How many of these lines hold the string "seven"? Answer with the number only.

Robot call records
────────────────────
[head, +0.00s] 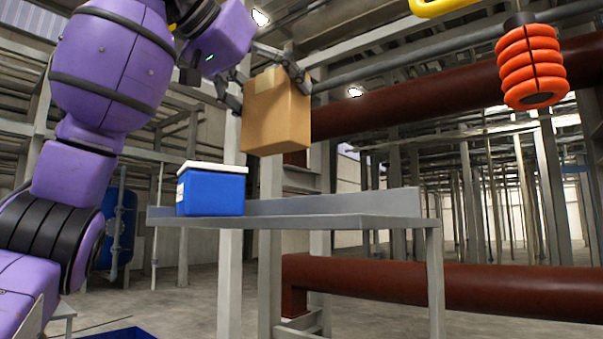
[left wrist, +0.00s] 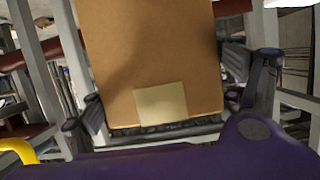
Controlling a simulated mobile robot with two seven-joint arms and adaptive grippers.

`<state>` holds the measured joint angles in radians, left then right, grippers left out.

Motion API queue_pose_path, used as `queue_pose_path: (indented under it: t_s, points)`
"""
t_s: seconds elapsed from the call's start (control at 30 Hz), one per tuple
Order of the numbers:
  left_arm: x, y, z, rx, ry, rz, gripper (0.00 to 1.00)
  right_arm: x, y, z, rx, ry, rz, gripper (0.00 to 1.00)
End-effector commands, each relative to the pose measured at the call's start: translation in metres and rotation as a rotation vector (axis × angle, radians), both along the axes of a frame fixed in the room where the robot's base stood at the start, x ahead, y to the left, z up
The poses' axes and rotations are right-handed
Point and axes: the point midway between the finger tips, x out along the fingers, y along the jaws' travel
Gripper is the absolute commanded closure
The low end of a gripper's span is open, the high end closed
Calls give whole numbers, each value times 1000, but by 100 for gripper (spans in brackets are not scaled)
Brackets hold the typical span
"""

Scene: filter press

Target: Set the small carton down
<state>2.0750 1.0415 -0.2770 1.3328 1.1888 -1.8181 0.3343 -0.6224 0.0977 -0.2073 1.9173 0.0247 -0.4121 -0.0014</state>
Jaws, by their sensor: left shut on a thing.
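The small carton (head: 277,118) is a brown cardboard box with a lighter tape patch. My left gripper (head: 279,84) is shut on it, with one finger on each side, and holds it in the air above a grey metal shelf (head: 330,222). The carton is slightly tilted, and clear space shows between its bottom and the shelf. In the left wrist view the carton (left wrist: 150,55) fills the middle, between the gripper's fingers (left wrist: 165,95). My right gripper is in neither view.
A blue box with a white lid (head: 211,190) stands on the shelf's left end. The shelf's middle and right look bare. A raised lip runs along its back. Red-brown pipes (head: 430,95) pass behind, and an orange coil (head: 531,65) hangs at upper right.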

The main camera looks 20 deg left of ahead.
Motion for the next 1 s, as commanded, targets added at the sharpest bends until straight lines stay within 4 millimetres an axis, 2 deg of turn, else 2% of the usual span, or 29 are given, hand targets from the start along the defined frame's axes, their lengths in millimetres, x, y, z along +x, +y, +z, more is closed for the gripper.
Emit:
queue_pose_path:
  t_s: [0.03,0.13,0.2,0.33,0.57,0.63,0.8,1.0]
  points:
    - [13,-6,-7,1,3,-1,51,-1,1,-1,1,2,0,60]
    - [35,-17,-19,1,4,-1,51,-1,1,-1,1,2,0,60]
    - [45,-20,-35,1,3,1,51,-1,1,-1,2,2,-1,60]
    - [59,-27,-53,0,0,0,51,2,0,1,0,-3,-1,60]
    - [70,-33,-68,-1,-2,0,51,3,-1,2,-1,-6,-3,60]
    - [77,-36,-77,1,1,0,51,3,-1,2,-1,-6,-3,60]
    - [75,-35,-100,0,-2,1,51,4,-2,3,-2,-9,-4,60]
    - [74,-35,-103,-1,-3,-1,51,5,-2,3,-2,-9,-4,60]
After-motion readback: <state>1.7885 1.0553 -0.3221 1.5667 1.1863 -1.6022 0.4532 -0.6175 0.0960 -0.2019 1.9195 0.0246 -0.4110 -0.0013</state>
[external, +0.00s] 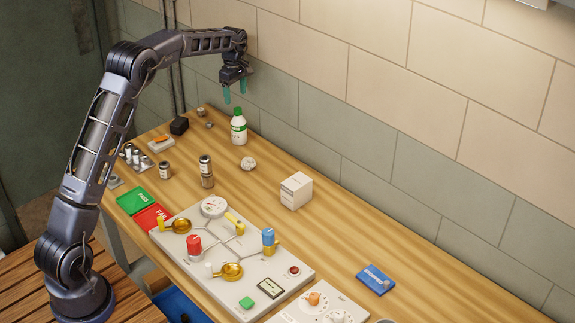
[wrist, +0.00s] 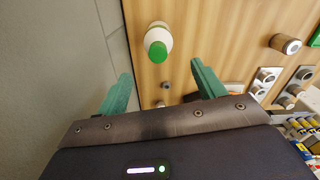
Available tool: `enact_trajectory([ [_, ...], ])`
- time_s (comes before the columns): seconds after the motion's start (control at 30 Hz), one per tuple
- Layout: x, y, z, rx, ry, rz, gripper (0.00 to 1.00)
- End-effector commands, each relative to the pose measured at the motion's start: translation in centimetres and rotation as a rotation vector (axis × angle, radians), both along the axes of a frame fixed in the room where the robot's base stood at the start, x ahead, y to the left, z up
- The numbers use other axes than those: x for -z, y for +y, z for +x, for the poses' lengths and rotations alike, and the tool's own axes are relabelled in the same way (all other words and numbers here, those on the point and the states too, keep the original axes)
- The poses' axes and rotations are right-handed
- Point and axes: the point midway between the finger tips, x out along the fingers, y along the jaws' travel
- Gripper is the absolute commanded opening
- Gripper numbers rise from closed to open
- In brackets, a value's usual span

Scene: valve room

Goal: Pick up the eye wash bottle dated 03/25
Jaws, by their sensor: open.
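One white bottle with a green cap and a green label band (external: 239,127) stands upright on the wooden bench near the wall. Its date is too small to read. It also shows in the wrist view (wrist: 158,40), seen from above, ahead of the fingers and between their lines. My gripper (external: 235,92) is open and empty, with teal fingers pointing down. It is above the bench's far end, higher than the bottle and apart from it. In the wrist view the two fingers of my gripper (wrist: 158,88) are spread wide with nothing between them.
A tiled wall (external: 300,110) runs close behind the bottle. A crumpled pale ball (external: 248,163), a white box (external: 296,190) and dark cylinders (external: 206,170) stand nearby. A black block (external: 179,126) is to the left. A valve panel (external: 190,272) fills the front. Bench around the bottle is mostly clear.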

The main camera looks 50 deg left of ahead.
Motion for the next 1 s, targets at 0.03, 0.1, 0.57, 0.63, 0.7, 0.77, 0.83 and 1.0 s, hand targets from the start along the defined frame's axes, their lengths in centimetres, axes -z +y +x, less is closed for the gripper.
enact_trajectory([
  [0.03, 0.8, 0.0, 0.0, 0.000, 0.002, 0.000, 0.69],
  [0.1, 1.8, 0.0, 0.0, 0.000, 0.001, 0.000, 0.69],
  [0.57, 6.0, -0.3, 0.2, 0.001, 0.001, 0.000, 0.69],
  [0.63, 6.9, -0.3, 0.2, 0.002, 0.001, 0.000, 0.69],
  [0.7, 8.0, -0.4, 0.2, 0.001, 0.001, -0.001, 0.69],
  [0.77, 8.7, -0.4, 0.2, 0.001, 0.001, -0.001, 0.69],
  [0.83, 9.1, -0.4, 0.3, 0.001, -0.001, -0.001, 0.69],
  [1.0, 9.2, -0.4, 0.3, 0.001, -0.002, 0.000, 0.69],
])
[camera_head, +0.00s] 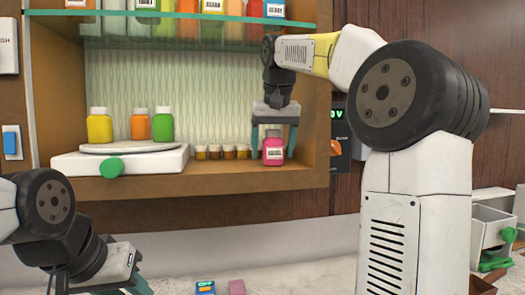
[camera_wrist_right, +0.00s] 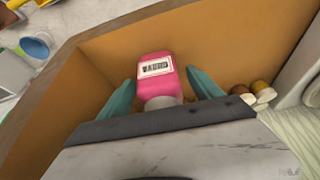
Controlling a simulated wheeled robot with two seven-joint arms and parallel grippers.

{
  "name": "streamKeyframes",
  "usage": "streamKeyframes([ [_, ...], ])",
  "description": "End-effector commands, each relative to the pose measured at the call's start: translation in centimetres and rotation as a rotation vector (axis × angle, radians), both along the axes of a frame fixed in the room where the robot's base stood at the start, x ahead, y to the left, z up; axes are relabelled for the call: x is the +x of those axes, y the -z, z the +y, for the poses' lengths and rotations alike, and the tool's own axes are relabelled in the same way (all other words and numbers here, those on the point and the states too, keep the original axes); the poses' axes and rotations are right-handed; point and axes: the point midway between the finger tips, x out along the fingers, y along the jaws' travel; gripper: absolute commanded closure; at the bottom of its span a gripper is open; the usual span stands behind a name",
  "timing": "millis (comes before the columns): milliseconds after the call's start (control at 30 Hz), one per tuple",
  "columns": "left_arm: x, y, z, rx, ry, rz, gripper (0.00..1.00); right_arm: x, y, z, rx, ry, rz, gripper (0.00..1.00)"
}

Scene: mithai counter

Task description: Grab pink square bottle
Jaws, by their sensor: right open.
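The pink square bottle (camera_head: 273,151) with a pale cap and a white label stands on the wooden shelf, near its right end. My right gripper (camera_head: 273,150) comes down over it from above, with one teal finger on each side. In the right wrist view the pink bottle (camera_wrist_right: 157,78) sits between the two teal fingers of the open right gripper (camera_wrist_right: 158,92). A gap shows on at least the right side. My left gripper (camera_head: 138,288) is at the lower left, low and away from the shelf; its fingertips are partly cut off by the frame edge.
Several small brown jars (camera_head: 228,152) stand left of the bottle. A white stand (camera_head: 70,163) with a green knob holds yellow, orange and green bottles. The cabinet's right wall (camera_head: 322,120) is close to the bottle. A glass shelf (camera_head: 200,45) with more bottles is above.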

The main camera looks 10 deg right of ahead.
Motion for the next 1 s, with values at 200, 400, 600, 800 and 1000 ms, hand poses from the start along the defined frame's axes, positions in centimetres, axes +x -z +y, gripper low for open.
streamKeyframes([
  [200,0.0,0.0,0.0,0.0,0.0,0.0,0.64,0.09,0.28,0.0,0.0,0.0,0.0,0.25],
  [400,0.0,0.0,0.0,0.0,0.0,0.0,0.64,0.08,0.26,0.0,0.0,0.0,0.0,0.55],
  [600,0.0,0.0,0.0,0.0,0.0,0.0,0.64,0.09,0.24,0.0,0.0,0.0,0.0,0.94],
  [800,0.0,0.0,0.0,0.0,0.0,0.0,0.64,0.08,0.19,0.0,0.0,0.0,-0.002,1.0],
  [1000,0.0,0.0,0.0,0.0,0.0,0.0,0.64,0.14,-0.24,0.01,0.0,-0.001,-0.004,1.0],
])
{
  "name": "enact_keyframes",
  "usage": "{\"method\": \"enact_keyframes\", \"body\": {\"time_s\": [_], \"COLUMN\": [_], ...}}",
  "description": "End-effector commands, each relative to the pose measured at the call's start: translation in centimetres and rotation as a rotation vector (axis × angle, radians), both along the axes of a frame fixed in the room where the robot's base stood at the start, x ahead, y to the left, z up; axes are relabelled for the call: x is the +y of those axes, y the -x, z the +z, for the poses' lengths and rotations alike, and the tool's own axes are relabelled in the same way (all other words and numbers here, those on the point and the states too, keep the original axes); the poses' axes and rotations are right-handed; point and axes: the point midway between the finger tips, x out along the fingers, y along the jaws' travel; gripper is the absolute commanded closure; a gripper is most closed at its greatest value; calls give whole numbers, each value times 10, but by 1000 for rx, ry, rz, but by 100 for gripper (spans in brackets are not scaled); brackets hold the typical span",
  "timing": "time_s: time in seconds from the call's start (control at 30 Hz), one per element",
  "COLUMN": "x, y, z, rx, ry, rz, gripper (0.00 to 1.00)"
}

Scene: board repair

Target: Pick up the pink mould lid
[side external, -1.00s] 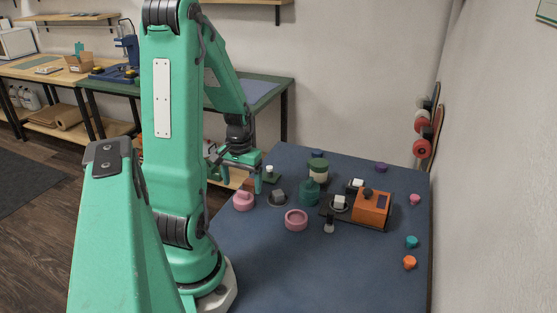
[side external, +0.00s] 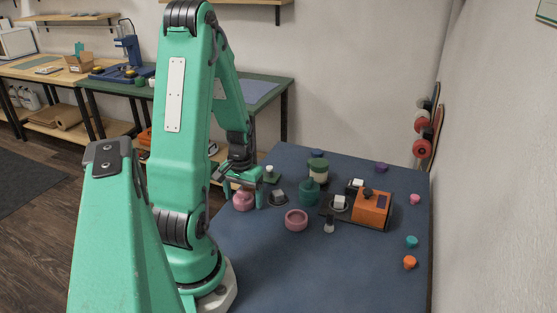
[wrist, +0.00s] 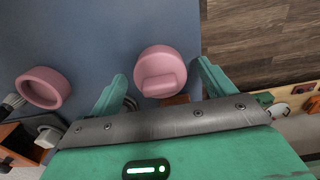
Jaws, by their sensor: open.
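The pink mould lid (side external: 243,202) is a round disc with a raised grip bar. It rests near the left edge of the blue mat. In the wrist view the lid (wrist: 175,62) shows between my two fingers, with a gap on each side. My gripper (side external: 242,197) is open and empty, low over the lid with a finger to either side. Its fingertips also show in the wrist view (wrist: 161,69). The side view does not show clearly how far down the fingers reach. A pink ring-shaped mould (side external: 296,220) lies to the right of the lid.
A grey round part (side external: 278,198) lies close to the right of my gripper. A teal pot (side external: 309,193), a green-and-cream jar (side external: 318,170) and an orange device (side external: 372,208) stand farther right. The front of the blue mat (side external: 320,280) is clear.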

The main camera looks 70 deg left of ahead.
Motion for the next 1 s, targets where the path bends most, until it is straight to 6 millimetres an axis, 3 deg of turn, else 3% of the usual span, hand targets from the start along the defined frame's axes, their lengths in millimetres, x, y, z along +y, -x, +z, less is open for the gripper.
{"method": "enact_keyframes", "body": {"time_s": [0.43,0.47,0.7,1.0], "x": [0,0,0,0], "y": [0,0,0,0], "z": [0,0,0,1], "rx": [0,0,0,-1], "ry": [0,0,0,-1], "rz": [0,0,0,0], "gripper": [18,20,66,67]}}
────────────────────
__Correct answer__. 2